The demographic structure is also highly distorted. The average age in our country already exceeds 45 years, which places the country among the oldest in the union. The proportion of people over 65 is over 22%, while children under 15 are under 15% – i.e. more than one in five Bulgarians is a pensioner, and every seventh child is growing up in a society with fewer and fewer workers.

This directly affects the economy. Analyses by Bulgarian and European institutions show that the demographic decline – a combination of negative natural increase, high mortality, low birth rate and emigration – takes away a significant part of the potential for growth. The lack of labor is increasingly felt in healthcare, education, industry and the IT sector.

Aging Europe, even more aging Bulgaria

On the scale of the EU, the forecasts chart a sharp aging. The proportion of people aged 80 and over is expected to increase from about 6% in 2025 to 16% by the end of the century. Parallel to this, the share of children and young people (0–19 years old) will shrink from 20% to 17%.

Even more indicative is the decline in the 20–64 age group – the main "core" of the labor market. Its share in the EU is projected to decrease from about 58% to 50% by 2100. For Bulgaria, where this process has already advanced, this means fewer workers, more pensioners and increasing pressure on the pension and health system.

Eurostat estimates that by 2070, the costs associated with aging – pensions, healthcare, long-term care – could reach about a quarter of the GDP of the member states. In countries with lower economic potential like Bulgaria, this share may prove even more difficult to finance.

Migration – a life raft for the EU, but not for Bulgaria

The updated Eurostat models clearly show that migration has become the main demographic life raft for the EU. Older scenarios indicate that with zero migration, the union's population could shrink by up to 34% by 2100, and with severely restricted migration – by about 17%.

For Bulgaria, however, migration often reinforces the negative trend, instead of mitigating it. For decades, the country has been losing young and active people who are realizing themselves in other EU countries and beyond. This means not only fewer taxpayers and workers today, but also fewer children tomorrow.

Retaining young people, attracting Bulgarians from the diaspora, and well-managed labor migration from third countries are key topics without which the demographic picture can hardly be reversed. Without such policies, the risks are clear: even greater shortage of staff, depopulation of entire regions and growing inequality between different parts of the country.

What this means for the future of Bulgaria

The combination of rapid aging, shrinking population and limited economic growth puts Bulgaria in a particularly vulnerable position compared to the overall European demographic decline.
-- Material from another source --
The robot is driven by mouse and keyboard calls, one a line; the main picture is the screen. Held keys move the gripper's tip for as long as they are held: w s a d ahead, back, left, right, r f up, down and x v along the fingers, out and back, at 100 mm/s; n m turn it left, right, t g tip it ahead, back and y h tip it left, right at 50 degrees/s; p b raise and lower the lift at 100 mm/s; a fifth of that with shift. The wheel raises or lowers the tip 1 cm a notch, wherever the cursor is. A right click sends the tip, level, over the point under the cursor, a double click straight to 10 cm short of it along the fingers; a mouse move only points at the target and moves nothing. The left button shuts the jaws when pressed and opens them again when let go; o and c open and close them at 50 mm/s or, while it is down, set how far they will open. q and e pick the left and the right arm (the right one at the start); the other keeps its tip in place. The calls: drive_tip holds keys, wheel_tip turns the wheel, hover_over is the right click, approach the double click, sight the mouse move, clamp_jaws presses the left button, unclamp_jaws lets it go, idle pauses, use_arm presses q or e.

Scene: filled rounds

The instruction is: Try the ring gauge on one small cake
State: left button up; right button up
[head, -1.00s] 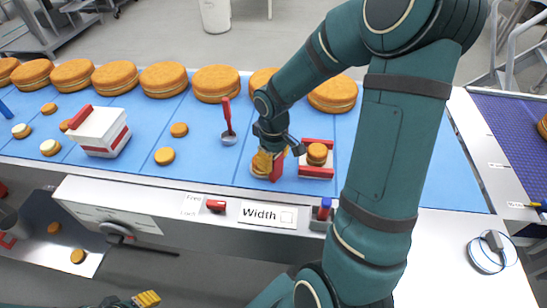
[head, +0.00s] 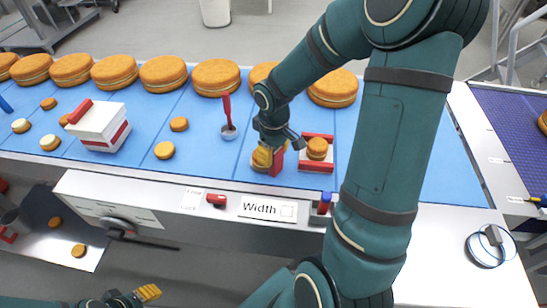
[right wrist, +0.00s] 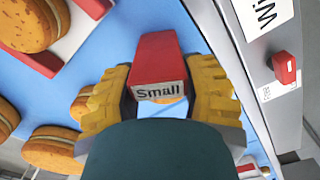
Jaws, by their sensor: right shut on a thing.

While the EU as a whole loses 11.7% of its population by the end of the century, our country has already lost over 10% in the last two decades alone – and the trend continues.

Demographic forecasts are not a sentence, but a clear signal. If Bulgaria does not use the remaining years for targeted reforms – in education, healthcare, social policy and migration – the statistics for 2100 will not be just dry numbers, but a daily reality: fewer people, higher dependence and a narrower horizon for development.